Our dreams are far beyond that of Forster, though to his credit he dreamt this in 1928. Yet, even supposing we may represent the nuances of facial expression, that these are so mentioned means they are not imponderable. The point is that we may represent that which we know, that which we may think to represent. Of course, what could lie beyond this? We do not know.

We know the wires today render man impoverished, but what of their end? They tend towards some perfection, yes, but we know nothing of this final form or it's relation to that prior. The whole is an aesthetic decision and amounts to the debate between transhumanism and whatever the others are. The others do not exist as clear idea but stem of reaction against this line.

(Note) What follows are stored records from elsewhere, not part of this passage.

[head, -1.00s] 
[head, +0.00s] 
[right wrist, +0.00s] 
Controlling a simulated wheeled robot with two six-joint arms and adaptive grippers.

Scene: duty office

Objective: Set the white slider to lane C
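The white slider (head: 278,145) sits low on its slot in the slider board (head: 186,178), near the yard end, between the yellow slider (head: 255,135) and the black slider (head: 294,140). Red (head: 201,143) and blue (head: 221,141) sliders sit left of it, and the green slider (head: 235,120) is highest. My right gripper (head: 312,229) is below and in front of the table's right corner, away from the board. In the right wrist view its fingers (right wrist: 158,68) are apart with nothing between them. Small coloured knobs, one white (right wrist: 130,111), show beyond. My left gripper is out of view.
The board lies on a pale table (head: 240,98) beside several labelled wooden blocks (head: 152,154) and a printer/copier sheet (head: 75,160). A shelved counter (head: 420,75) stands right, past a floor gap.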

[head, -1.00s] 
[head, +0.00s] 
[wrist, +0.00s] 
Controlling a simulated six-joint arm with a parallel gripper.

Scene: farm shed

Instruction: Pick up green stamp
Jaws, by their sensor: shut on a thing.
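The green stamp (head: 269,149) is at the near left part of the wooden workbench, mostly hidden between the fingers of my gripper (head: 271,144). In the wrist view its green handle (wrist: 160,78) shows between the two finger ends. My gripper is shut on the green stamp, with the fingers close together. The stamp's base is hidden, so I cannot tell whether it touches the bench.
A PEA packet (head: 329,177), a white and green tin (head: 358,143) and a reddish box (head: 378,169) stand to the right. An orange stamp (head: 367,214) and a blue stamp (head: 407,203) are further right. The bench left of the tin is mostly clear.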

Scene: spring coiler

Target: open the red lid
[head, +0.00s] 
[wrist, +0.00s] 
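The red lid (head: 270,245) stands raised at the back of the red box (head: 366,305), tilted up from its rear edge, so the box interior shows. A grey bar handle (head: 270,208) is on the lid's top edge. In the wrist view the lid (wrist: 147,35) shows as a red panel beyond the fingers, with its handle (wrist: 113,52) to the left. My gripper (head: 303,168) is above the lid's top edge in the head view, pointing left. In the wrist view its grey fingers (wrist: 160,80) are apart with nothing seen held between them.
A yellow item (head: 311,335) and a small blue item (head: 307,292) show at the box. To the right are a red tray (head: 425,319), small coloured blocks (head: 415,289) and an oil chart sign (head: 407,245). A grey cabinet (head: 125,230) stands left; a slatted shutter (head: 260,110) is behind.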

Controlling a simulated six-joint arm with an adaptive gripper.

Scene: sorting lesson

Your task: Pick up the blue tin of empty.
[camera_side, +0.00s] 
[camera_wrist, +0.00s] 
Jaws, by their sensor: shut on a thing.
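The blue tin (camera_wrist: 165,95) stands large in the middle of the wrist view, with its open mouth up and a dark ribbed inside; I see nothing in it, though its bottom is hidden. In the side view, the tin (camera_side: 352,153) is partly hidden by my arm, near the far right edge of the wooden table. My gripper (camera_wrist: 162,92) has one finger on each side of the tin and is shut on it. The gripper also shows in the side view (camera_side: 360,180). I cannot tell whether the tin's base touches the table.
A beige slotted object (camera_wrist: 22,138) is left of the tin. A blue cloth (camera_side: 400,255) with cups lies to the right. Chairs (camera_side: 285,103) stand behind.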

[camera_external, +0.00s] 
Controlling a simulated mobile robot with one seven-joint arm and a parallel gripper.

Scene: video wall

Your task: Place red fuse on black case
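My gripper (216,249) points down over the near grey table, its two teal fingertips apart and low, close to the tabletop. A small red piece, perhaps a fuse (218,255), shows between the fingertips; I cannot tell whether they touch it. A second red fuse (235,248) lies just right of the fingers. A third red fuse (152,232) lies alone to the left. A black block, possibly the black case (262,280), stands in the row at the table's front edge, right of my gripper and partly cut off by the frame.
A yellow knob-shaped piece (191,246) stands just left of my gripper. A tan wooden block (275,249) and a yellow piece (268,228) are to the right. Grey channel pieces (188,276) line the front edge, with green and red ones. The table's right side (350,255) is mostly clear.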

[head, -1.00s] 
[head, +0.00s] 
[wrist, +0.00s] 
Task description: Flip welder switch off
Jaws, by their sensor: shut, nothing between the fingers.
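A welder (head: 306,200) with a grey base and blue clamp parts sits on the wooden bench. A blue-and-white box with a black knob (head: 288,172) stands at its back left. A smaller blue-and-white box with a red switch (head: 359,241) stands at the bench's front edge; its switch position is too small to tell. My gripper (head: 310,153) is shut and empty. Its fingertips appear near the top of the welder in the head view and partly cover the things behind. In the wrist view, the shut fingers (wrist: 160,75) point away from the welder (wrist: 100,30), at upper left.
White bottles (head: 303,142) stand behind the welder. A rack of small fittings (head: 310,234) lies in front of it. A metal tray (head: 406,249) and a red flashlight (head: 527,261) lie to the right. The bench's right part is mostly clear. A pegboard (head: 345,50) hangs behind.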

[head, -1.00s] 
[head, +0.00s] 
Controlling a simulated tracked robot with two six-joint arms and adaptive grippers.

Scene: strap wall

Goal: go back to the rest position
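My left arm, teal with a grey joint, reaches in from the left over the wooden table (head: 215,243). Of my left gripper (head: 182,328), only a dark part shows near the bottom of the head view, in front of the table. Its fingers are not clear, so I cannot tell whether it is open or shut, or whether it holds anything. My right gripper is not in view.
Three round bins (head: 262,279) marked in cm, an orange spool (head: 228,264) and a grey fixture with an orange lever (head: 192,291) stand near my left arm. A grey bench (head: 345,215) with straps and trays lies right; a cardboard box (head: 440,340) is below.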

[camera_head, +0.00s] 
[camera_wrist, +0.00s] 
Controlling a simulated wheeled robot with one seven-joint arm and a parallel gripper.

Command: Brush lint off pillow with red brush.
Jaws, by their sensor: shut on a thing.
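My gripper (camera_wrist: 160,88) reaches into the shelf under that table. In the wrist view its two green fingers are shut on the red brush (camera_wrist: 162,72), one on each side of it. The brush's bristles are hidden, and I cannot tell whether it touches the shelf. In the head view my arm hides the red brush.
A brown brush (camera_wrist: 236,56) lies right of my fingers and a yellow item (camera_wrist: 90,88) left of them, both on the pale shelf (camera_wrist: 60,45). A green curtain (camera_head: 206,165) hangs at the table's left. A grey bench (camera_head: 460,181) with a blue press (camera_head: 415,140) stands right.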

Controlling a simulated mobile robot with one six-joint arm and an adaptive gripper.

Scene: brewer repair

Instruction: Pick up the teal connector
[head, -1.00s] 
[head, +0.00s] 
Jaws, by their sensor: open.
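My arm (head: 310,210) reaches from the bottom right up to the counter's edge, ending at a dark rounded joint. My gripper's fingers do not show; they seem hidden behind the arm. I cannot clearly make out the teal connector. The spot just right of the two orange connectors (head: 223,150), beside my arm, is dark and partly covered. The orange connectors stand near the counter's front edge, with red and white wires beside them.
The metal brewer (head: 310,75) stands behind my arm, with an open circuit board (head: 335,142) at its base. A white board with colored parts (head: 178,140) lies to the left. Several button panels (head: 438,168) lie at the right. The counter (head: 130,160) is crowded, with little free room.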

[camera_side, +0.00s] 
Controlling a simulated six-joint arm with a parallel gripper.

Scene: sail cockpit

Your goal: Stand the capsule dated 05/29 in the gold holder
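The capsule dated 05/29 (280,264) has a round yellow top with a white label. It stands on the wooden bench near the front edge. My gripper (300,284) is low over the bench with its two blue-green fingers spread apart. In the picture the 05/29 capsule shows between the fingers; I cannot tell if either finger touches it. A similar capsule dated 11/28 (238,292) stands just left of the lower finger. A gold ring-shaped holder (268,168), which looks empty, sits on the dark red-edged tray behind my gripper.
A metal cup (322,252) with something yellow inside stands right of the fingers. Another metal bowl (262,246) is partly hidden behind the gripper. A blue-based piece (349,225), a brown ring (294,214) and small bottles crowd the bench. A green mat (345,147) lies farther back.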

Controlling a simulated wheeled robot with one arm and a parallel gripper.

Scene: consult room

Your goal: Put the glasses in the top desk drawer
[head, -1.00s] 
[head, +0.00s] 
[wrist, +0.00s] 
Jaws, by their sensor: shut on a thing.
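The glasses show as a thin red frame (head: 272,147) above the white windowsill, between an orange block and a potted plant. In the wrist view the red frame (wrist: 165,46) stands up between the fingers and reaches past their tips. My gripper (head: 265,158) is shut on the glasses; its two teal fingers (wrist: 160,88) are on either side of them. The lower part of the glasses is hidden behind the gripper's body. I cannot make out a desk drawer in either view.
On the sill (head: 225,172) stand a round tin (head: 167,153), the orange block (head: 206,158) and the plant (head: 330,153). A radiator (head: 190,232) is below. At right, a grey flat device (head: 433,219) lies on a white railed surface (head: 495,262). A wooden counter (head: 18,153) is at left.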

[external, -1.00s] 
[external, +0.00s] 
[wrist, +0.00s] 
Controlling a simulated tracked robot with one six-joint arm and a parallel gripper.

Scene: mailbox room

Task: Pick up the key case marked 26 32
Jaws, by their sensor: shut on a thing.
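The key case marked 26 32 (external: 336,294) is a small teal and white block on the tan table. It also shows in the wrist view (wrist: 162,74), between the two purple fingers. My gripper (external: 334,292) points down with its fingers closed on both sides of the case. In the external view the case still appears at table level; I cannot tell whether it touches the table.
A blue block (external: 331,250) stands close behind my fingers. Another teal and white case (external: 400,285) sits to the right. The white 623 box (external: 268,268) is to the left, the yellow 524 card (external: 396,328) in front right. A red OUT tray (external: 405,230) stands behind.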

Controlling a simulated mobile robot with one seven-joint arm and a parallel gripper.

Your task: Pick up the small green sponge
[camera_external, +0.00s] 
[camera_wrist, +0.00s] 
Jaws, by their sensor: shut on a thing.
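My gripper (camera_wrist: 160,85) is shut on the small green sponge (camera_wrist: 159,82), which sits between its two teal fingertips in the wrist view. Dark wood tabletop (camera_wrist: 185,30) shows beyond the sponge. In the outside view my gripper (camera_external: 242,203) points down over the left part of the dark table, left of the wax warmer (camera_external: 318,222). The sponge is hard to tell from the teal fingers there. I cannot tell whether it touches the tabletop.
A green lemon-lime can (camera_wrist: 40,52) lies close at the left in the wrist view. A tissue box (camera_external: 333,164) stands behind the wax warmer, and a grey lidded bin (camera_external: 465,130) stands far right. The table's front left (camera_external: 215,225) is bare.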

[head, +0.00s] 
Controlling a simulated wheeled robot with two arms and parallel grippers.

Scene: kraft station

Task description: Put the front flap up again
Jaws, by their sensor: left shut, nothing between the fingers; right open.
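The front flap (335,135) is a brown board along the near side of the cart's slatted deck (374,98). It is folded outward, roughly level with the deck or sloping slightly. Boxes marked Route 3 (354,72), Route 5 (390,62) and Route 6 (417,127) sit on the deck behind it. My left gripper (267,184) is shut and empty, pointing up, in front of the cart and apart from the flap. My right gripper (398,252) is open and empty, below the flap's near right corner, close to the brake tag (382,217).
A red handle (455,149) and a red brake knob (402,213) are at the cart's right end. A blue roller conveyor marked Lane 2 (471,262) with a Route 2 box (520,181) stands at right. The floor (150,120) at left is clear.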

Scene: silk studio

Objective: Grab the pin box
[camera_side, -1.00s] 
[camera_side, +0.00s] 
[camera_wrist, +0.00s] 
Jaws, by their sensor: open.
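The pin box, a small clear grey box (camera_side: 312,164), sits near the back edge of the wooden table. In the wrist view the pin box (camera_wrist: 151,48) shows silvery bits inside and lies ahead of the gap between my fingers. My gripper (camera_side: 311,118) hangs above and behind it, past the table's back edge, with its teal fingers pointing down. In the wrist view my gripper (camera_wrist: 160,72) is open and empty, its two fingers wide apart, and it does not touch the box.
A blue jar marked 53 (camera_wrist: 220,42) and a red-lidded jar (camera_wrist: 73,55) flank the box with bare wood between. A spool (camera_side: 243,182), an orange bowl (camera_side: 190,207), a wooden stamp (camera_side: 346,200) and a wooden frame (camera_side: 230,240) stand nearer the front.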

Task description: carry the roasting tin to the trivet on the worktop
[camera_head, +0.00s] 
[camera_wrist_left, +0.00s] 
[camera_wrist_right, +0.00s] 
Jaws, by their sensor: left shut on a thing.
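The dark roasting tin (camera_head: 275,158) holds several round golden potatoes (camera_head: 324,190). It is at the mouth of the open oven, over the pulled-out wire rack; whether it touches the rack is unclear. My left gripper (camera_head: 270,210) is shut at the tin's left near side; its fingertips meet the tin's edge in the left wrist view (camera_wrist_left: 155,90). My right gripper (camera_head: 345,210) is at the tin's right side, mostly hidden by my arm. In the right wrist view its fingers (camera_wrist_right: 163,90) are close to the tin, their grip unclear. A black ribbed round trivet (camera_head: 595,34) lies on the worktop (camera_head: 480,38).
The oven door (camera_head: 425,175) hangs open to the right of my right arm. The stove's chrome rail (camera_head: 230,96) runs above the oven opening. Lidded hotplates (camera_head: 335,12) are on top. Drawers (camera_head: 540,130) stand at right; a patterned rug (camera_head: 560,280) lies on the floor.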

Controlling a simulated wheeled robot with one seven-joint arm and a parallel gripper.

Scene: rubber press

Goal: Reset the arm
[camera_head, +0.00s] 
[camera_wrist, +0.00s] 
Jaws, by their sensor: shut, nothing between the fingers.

The same is so with all things, as none think to oppose a thing until somehow prompted. Thus, conservatism, as a self-conscious movement, arose only in response to the advances of liberalism. The two constituted each other, and thus further determined the content of their doctrines. They do not exist alone, but are defined by the mirrored aspect at the centre of their relations.

This is the distance between Land and Kaczynski — an aesthetic difference. Not aesthetic in the sense of a Kantian disinterest, no, it is of infinite interest. At base, all is aesthetic in this sense, that is, all is taste. This points to two facts: firstly, that it is unconscious; and secondly, that it is subjective. Where are truth and freedom here?

You have been determined, as by Providence, to have a certain taste, and at this I might ask a simple question: Has anyone ever convinced you that a painting was beautiful? When previously you thought otherwise? They say that love may come after marriage, and perhaps this is so, but first impressions are important—thus we are trapped between contradictory images.

And they, saying: 'Such is an elephant, such is not an elephant; such is not an elephant, such is an elephant,' hit each other with their fists, and with that, monks, the King was pleased.